WOODSTOCK - Half the residents in a Shenandoah County neighborhood want the Board of Supervisors to help them fix their only way in and out of their community.
Property owners recently spoke to board members during a public hearing on the Black Bear Community’s request to make their neighborhood a sanitary district. The designation would allow the community to enter into an agreement with the county and the Virginia Department of Transportation to share in the cost to repair the bridge leading into and out of the bridge over the Shenandoah River.
Black Bear lies northeast of Woodstock and east of Maurertown.
Most of the people who spoke at the hearing voiced support for the proposal. Speakers told supervisors that high water covered the bridge at least 40 times in 2018, cutting off the only way in and out of the neighborhood. Such incidents prohibit children from getting to school, speakers said.
Black Bear resident Todd Steiner thanked Supervisors Karl Roulston and Dennis Morris, representing District 4 and District 5, respectively, for helping property owners bring the proposal to the board.
"It's often been stated to me that the bridge is a private matter," Steiner said, reading from a written statement. "However, this is not true.
"This board should be concerned for the safety and general welfare of the citizens it governs," Steiner went on to state.
Supervisors should be concerned that Black Bear residents could not receive services from law enforcement or fire and rescue for 40 days in 2018 as a result of flooding blocking their bridge, Steiner said. Some critics claim that a new bridge would not solve the problem, Steiner said. However, a new bridge 5 feet higher, like the newly constructed Headley Bridge upstream, would eliminate 95% of the flooding, Steiner went on to say.
But several people at the meeting expressed their opposition to the proposed sanitary district, specifically the likelihood they would have to pay an additional tax to help cover the cost of any replacement bridge.
County Administrator Evan Vass presented information to supervisors prior to the public hearing. The county oversees two sanitary districts that supply water and sewer services to the designated properties. The sanitary district proposed for Black Bear would serve only to allow the neighborhood to work with VDOT and the county to improve the bridge and the main road leading up to the crossing.
Half of the property owners in the Black Bear subdivision signed a petition that proposes the construction of a replacement, low-water bridge serving 117 lots in sections 2 and 3 of the subdivision and using the sanitary district designation as a means to collect the funds necessary to build the project. Once constructed, the Virginia Department of Transportation would add the bridge and the main road through the neighborhood to the state system for further maintenance.
The Board of Supervisors can establish a sanitary district after members receive a petition signed by property owners seeking the designation for the subdivision. Supervisors will create the sanitary district if they find the action “necessary, practical, fiscally responsible, and supported by at least 50 percent of the persons who own real property in the proposed district.
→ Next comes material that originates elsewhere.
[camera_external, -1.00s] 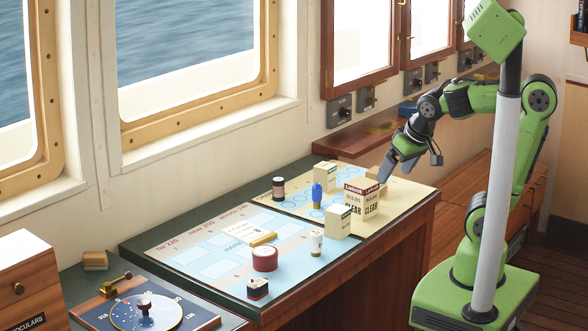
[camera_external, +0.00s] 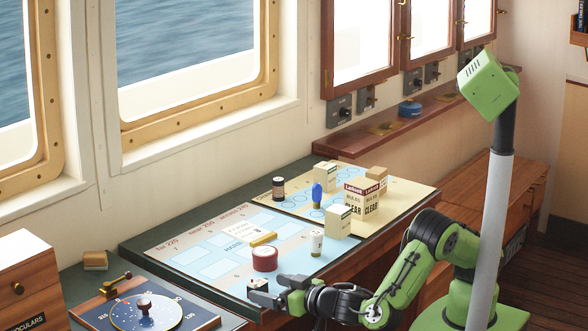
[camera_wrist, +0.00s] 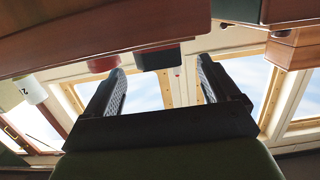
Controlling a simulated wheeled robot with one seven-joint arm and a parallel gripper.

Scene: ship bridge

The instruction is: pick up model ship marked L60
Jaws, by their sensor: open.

State code required the county to hold the hearing on the request once officials received the petition.
Not all Black Bear property owners want the sanitary district designation. The required petition showed that 50.4 percent of property owners signed in favor of the proposal.
Property owners would pay an extra tax each year to the county that would go toward the cost of road projects and maintenance.
The bridge, built in the late 1960s, is designed to flood during high-water events, Vass said. Property owners pay a fee to cover maintenance costs. A private engineering firm rated the bridge in fair condition in 2017. A single lane from the bridge at the entrance serves 117 lots, including 45 homes, of which 18 are occupied by full-time residents.
Edwin Carter, the administrator for VDOT’s Edinburg Residency, responded to questions about the bridge. VDOT would replace the current crossing with the same style low-water bridge. A higher bridge would allow debris to collect during flooding, Carter explained. VDOT would need to improve and take over the adjoining road to the bridge as part of the state program, Carter said. The state requires VDOT to take over enough of the road to include a minimum number of homes served. The state agency would not take over all roads in the Black Bear subdivision.
The petition states that the project could cost an estimated $3.1 million-$3.5 million. The actual cost remains uncertain and could change by the time the project moves forward if the county approves the request. No hydraulic study, design work, borings or other necessary steps have been taken, Carter said.
“All of that has to be done to get that exact cost,” Carter said.
Carter warned that should the project move forward, the existing bridge would need to be removed before a replacement is built, eliminating the community’s only access point for possibly two years.